- [The request] Find every line in the records below that holds the word "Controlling", and copy each one.

- [Entries supplied]
◆ ◆ ◆ ◆ ◆

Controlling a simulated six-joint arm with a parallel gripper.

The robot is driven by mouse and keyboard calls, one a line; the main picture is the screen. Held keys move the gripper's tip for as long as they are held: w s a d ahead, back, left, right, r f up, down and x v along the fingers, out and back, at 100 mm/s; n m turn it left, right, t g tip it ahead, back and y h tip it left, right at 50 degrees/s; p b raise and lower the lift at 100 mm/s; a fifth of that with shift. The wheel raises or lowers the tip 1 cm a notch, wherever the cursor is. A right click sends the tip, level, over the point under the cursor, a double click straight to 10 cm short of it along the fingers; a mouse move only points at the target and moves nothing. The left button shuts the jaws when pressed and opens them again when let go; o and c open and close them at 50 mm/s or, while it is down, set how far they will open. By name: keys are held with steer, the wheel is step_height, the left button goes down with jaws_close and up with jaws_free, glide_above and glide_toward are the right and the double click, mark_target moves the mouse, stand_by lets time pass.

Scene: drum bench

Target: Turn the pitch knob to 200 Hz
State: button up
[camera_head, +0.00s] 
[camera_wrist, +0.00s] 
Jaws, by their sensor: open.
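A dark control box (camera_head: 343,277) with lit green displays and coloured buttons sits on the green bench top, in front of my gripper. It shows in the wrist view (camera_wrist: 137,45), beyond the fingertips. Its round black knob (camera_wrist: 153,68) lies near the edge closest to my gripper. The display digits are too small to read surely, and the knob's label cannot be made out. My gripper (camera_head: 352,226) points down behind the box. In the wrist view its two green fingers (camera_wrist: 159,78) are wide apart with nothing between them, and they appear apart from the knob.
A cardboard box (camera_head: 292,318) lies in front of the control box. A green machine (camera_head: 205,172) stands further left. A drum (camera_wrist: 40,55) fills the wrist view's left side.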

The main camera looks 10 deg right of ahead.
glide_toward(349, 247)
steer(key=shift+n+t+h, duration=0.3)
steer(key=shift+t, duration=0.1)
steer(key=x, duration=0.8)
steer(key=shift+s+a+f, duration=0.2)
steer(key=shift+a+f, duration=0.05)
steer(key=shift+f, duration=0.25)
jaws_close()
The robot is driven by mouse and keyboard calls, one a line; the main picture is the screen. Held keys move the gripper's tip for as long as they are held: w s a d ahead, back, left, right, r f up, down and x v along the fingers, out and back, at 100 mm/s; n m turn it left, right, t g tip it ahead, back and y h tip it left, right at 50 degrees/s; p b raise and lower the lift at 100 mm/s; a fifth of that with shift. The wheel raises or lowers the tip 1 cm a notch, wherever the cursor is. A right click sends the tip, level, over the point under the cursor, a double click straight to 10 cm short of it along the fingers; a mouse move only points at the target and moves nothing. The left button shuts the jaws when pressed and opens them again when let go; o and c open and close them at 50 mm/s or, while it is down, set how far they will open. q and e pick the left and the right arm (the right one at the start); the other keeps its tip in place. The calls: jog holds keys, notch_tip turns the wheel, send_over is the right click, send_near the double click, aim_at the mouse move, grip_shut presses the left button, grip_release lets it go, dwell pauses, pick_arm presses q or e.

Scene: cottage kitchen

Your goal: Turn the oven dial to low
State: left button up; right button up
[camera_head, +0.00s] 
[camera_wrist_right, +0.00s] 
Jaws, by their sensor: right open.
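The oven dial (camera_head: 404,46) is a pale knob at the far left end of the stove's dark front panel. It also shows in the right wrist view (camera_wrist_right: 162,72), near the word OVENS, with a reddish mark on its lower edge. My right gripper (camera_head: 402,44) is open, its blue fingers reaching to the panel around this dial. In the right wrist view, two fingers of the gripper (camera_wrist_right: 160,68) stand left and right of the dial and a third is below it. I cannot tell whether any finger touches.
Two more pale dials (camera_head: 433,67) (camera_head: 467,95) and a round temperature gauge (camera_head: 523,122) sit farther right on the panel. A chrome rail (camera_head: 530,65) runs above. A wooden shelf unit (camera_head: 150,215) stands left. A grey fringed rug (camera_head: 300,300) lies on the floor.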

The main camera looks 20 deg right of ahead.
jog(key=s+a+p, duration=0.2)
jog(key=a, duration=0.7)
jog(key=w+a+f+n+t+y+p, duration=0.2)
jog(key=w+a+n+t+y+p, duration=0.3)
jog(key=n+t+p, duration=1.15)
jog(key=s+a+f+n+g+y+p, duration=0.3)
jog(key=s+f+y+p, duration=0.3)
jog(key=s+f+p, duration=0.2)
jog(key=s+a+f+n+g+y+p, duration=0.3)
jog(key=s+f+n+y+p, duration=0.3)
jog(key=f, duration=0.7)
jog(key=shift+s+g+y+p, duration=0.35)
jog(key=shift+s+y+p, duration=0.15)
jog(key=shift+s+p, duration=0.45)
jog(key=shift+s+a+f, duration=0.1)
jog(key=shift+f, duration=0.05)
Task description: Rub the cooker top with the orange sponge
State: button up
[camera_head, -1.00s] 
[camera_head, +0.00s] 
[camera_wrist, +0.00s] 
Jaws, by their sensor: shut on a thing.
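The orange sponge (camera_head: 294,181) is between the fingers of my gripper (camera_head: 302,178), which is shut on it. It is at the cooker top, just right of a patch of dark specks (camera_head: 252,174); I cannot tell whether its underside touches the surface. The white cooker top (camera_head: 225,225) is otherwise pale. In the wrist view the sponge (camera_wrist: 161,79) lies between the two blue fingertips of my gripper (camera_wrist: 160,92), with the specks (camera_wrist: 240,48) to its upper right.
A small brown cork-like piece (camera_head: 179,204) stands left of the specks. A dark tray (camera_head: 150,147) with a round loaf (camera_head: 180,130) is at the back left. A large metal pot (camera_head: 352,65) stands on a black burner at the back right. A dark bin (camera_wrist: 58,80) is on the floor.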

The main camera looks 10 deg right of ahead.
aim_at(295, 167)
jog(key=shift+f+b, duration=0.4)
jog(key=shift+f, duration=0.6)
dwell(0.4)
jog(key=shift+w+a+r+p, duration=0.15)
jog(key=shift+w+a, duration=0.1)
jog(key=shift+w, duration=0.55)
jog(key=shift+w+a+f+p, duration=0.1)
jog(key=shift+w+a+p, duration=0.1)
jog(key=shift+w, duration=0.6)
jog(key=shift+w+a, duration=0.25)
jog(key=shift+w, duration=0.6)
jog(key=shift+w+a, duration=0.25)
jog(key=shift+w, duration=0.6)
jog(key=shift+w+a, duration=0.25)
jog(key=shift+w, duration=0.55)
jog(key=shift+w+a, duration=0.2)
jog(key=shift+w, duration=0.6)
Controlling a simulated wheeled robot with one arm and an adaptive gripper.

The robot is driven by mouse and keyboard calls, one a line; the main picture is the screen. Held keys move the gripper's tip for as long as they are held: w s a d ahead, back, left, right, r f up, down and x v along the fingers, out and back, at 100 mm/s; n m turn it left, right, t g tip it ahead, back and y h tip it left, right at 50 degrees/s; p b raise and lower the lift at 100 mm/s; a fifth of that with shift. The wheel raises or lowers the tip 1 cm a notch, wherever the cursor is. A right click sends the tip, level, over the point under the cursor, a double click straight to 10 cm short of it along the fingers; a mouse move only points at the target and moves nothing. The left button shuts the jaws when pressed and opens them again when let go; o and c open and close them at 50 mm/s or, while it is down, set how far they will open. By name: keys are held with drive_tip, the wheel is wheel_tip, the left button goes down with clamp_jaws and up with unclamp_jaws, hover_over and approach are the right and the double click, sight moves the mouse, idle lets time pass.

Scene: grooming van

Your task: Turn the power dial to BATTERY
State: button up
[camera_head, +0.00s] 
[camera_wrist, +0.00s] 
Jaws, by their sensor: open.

◆ ◆ ◆ ◆ ◆

- [Solution below]
Controlling a simulated six-joint arm with a parallel gripper.
Controlling a simulated wheeled robot with one arm and an adaptive gripper.

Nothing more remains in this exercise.